27 October 2009 No Comment

Today eight American troops died in two separate bomb attacks in South Afghanistan, making October the deadliest month of the war for U.S. forces since the 2001 invasion to oust the Taliban. Brigadier General (R) Anthony J. Tata at Biggovernment.com writes about the cost of President Obama’s indecision in Afghanistan.

While the Obama violinists’ supple wrists magically fiddle with their bows, the firefights continue in Afghanistan. General Stan McChrystal’s thorough assessment requesting 60,000-40,000 additional troops is now over seven weeks old and the Obama administration’s duplicity is becoming more evident by the day.

This amazing lack of dexterity is rather stunning given then candidate-Obama’s pledge that this was a war of necessity that we must win. Was that really just a headline grabber to convince moderate democrats that he would be strong on defense? It is increasingly appearing that way.

So let me be clear about the cost of delay:

First, while Obama has deliberated, troops he has previously described as “under resourced” are fighting and dying…and still under resourced.

Second, the Taliban are terrorizing civilians in those areas that lack significant or any coalition force presence and very courageous political leaders at the local governance level are left defenseless.

Third, we may miss the window of opportunity presented by the traditional Taliban operational pause in December and January.

Fourth, we exponentially complicate the deployment and reception of the 40,000 troops as ships have to be ordered, planes scheduled, operating bases built, and supplies delivered.

Fifth, had Obama acted promptly, he may have had additional troops to help with the election runoff agreed upon this week.

Sixth, with each day that Stan McChrystal’s request goes unanswered, the president gives the green light for his legions of political hacks and pudgy pundits, none of whom can hold McChrystal’s jock strap, to malign the general and minimize both his stature and his assessment.

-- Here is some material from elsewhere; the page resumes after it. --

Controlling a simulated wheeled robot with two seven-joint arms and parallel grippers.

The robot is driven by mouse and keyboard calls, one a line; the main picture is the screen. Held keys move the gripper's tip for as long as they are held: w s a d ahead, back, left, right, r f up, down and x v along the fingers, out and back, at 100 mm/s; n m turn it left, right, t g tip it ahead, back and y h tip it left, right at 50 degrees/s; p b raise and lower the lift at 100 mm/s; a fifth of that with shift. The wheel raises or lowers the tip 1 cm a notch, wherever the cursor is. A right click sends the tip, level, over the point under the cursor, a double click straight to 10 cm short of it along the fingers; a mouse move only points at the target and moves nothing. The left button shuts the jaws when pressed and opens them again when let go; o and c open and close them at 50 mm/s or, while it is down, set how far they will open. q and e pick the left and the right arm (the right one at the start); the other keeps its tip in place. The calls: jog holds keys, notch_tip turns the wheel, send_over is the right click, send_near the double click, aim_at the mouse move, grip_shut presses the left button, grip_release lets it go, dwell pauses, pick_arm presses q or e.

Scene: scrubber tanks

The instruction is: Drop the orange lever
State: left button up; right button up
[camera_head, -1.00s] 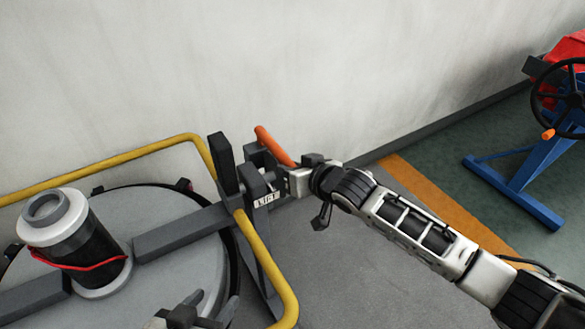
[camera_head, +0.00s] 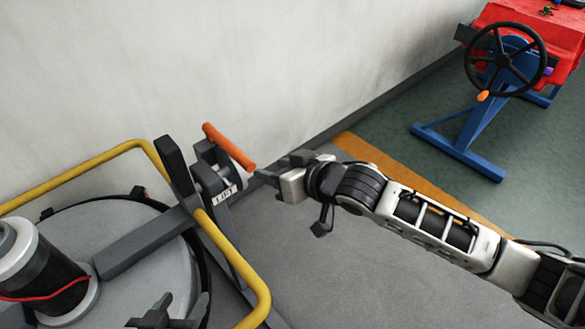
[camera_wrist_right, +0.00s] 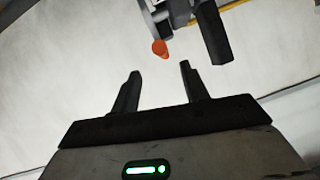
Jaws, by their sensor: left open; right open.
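The orange lever (camera_head: 228,146) slants down to the right from a grey bracket labelled LIFT, beside the tank lid, near the wall. My right gripper (camera_head: 268,170) is open and empty, just right of the lever's lower end, with a small gap between them. In the right wrist view the lever's rounded orange end (camera_wrist_right: 160,48) shows ahead of the fingertips (camera_wrist_right: 159,68), not between them. My left gripper (camera_head: 182,303) is open over the tank lid at the bottom edge, partly cut off.
A yellow rail (camera_head: 262,292) and a dark upright post (camera_head: 172,165) stand left of the lever. The round tank lid (camera_head: 115,225) carries a black and white cylinder (camera_head: 45,275). A blue stand (camera_head: 470,125) with a black handwheel (camera_head: 505,60) is far right. Grey floor lies below my right arm.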

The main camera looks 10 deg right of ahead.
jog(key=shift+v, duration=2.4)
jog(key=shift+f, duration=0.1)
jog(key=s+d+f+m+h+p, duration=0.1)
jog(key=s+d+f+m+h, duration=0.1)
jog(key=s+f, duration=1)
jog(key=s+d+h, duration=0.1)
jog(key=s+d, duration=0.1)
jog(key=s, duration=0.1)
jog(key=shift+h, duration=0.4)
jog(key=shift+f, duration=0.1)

No biggie to McChrystal personally, but the enemy makes hay with this kind of thing in the terrorist recruiting world.

Make no mistake about it, General McChrystal states clearly in his assessment the criticality of time. He highlights that we must win this in the next 12 months. Obama has already burned through nearly two months of that time making sure he shows McChrystal who’s the boss. His indecision is costing time, lives and trust.

Keep reading…

More… Max Boot’s A Prescription for Tragedy in Afghanistan

The New York Times describes the emerging strategy as “McChrystal for the city, Biden for the country,” a blend of the diametrically opposed approaches advocated by the general (who favors a counterinsurgency strategy) and the vice president (who wants to do counterterrorism operations only). The Times writes that “the administration is looking at protecting Kabul, Kandahar, Maza-i-Sharif, Kunduz, Herat, Jalalabad and a few other village clusters, officials said.” In the rest of Afghanistan, presumably, operations would be limited to a few air raids and Special Operations raids. Other media reports suggest that the administration is looking to send 10,000 to 20,000 troops — not the 40,000 that McChrystal wants.

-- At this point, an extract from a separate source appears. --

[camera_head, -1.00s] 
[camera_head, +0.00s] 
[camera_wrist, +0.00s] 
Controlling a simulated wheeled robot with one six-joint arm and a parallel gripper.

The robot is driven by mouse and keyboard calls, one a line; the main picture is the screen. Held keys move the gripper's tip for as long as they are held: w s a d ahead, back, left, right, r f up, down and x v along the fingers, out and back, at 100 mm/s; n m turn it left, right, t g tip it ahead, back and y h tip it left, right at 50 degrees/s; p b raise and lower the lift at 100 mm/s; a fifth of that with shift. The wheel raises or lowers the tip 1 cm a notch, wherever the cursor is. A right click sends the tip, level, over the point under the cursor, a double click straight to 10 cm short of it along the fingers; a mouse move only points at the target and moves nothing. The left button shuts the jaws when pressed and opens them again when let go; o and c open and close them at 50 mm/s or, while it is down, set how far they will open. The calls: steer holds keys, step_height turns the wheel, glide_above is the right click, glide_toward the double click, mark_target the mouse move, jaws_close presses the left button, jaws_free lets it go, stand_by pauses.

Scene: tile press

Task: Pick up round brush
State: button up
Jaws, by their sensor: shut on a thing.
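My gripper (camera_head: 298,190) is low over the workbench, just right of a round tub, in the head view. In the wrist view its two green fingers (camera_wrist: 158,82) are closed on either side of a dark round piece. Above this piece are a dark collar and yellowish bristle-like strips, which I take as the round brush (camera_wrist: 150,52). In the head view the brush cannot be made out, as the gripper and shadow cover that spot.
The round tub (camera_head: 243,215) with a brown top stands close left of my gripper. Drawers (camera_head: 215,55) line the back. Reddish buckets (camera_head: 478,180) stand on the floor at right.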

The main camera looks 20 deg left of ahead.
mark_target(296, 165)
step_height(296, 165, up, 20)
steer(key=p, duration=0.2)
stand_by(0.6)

To Washington politicians, this no doubt sounds like a sensible compromise. To anyone steeped in military strategy it sounds as if it could be a prescription for tragedy. The administration seems intent on doing just enough to keep the war effort going without doing enough to win it. That is also what the U.S. did in Iraq from 2003 to 2007, and for that matter in Afghanistan from 2001 to today. The ambivalence of our politicians places US troops in harm’s way without giving them a chance to prevail.